El pacto de Teodomiro

    

     En el mes de Rayab, en el año 94 de la Hégira (713 d. C.), Abd al-Aziz ibn Musa ibn Nusair, hijo de Muza, firmó un pacto con el visigodo conde Teodomiro, que controlaba una zona determinada de Murcia limítrofe con la actual Alicante. Los conquistadores islámicos contaban con pocos efectivos y el territorio conquistado era extenso. El acuerdo con los vencidos fue uno de los medios más eficaces para controlar Hispania junto a la invasión militar. La debilidad del reino visigodo había posibilitado que territorios como el de Murcia gozaran de autonomía. Con el pacto, se sometía a vasallaje al territorio y se cobraban unos impuestos. A cambio se permitía mantener la religión, propiedades y costumbres a los conquistados. El acuerdo fue algo usual durante la expansión islámica. La desintegración del reino visigodo, la pasividad de la población local hispana y la ayuda de la minoría judía coadyuvaron en el éxito de la conquista de forma rápida. La costumbre del acuerdo había sido practicada con anterioridad en el norte de África.
     En el caso de no aceptar el pacto, de sometimiento, se obligaba a la sumisión que les hacía perder sus tierras, que serían ocupadas por musulmanes.

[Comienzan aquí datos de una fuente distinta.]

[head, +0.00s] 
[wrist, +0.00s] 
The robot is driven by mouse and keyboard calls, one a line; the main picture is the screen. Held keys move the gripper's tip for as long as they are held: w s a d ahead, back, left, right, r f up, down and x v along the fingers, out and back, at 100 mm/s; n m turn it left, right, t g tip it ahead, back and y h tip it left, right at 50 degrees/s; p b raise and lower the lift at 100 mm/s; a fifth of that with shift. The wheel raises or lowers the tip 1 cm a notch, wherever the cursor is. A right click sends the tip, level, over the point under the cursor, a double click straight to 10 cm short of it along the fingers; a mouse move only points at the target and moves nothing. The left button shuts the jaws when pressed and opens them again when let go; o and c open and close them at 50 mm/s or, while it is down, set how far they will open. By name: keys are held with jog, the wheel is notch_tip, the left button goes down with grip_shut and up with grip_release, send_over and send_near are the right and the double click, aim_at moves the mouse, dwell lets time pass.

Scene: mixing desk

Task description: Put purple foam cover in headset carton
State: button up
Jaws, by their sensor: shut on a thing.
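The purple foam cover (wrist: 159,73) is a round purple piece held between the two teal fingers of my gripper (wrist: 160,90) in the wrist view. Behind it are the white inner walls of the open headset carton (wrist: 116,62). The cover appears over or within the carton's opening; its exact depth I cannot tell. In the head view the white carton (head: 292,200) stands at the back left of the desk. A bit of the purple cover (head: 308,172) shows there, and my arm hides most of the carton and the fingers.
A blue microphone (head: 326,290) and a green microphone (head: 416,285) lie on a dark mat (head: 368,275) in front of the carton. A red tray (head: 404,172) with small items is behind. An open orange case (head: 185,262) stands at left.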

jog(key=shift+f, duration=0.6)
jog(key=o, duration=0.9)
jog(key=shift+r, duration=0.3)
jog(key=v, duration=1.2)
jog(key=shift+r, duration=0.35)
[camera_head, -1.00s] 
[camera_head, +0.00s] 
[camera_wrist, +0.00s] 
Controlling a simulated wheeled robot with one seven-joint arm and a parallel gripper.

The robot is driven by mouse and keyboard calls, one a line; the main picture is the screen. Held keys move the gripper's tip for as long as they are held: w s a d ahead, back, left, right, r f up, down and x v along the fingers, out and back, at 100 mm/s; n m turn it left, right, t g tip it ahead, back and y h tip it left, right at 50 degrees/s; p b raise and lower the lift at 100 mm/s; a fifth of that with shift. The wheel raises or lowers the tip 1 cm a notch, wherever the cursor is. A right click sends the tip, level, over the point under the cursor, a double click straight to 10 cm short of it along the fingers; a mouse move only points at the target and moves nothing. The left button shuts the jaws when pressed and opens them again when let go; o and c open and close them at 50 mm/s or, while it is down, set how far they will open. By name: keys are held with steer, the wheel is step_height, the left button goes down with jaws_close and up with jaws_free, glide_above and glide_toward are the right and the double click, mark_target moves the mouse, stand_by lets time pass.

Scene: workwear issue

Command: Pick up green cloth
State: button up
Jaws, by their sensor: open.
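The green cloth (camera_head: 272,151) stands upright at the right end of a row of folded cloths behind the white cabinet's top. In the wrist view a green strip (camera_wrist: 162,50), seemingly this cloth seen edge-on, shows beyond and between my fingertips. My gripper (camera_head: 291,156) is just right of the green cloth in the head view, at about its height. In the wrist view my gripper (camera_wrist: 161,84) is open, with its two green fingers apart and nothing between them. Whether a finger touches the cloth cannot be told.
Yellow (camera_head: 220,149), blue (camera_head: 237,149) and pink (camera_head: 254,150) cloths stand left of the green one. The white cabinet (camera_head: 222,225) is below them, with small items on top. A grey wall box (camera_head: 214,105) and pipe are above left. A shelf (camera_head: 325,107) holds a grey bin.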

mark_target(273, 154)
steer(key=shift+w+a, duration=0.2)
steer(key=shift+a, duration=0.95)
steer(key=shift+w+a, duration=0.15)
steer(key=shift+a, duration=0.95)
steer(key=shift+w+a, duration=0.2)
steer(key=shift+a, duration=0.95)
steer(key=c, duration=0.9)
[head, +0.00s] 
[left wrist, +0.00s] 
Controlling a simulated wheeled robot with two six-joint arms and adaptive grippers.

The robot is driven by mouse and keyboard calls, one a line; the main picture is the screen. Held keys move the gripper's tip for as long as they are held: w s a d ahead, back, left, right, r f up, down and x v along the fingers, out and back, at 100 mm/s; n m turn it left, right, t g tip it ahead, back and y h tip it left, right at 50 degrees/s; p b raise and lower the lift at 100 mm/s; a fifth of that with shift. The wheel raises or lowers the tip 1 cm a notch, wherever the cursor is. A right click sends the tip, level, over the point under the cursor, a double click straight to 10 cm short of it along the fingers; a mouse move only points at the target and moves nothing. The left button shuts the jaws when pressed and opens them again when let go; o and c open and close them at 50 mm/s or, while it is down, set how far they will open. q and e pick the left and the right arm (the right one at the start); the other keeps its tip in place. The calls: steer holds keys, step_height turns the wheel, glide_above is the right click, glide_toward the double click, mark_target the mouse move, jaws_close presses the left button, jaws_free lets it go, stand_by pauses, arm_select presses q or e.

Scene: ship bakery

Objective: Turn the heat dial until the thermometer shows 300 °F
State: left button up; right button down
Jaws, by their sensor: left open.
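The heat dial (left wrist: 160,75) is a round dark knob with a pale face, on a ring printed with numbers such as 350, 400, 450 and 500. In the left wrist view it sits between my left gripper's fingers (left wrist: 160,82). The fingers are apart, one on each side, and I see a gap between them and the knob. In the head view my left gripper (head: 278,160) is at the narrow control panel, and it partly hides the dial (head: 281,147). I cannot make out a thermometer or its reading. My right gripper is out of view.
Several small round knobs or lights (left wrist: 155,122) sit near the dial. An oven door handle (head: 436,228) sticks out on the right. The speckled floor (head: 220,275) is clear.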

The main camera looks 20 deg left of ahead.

Estos pactos se llevaban a cabo durante la expansión militar. Con la llegada de sucesivas oleadas de invasores, se produjo un reparto de tierras y los acuerdos fueron perdiendo valor.
     El pacto fue el siguiente:
     “En el nombre de Dios, el Clemente, el Misericordioso. Edicto de Abd al-Aziz ibn Musa ibn Nusair a Tudmir ibn Abdush [Teodomiro, hijo de los godos]. Este último obtiene la paz y recibe la promesa, bajo la garantía de Dios y su Profeta, de que su situación y la de su pueblo no se alterará; de que sus súbditos no serán muertos, ni hechos prisioneros, ni separados de sus esposas e hijos; de que no se les impedirá la práctica de su religión, y de que sus iglesias no serán quemadas ni desposeídas de los objetos de culto que hay en ellas; todo ello mientras satisfaga las obligaciones que le imponemos… no debe dar asilo a nadie que huya de nosotros o sea nuestro enemigo; ni producir daño a nadie que huya de nosotros o sea nuestro enemigo; ni producir daño a nadie que goce de nuestra amnistía; ni ocultar ninguna información sobre nuestros enemigos que puede llegar a su conocimiento. Él y sus súbditos pagarán un tributo anual”[i]
     En los peores momentos, ante una invasión, ante una catástrofe, hay un lugar para el pacto, el acuerdo, y la capitulación. ¿Es necesario llegar hasta un momento tan extremo para acordar con los desconocidos o contrarios? Teodomiro sabía que debía aceptar las condiciones para sobrevivir, pero sabía que, con la permanencia de los nuevos conquistadores, con el tiempo, aceptaría las costumbres de los invasores. De hecho, una descendiente de Teodomiro se casó con uno de los conquistadores.
     En cualquier negociación, es mejor llegar a un acuerdo, aunque tenga partes insatisfactorias, con la condición de obtener en el futuro un rédito mayor.
     El medievalista Eduardo Manzano decía en una reseña al libro de Alejandro García Sanjuán La conquista islámica de la Península Ibérica y la tergiversación del pasado, en el que se rebatían las inexactas tesis de Olagüe sobre la llegada musulmana, que la conquista islámica fue real, que se consiguió por la fuerza o por la capitulación, y que las interpretaciones posteriores obedecían a los intereses de la política omeya.[ii]  
     En la práctica, los habitantes de Hispania aceptaron las condiciones de los invasores como, antes, habían aceptado a los godos. Además, vinieron más musulmanes que godos, y estuvieron más tiempo.


[i] Ibn Idari, Kitab al-bayan al-mugrib fi ajbar muluk al-Ándalus wa-l-Magrib, ed. y trad. F. Maíllo Salgado. La caída del califato de Córdoba y los reyes de taifas. Salamanca: Universidad, Estudios Árabes e Islámicos, 1993.
[ii] MANZANO, E.: De cómo los árabes realmente invadieron Hispania. AL-QANTARA, XXV 1, enero-junio 2014, páginas 311-319.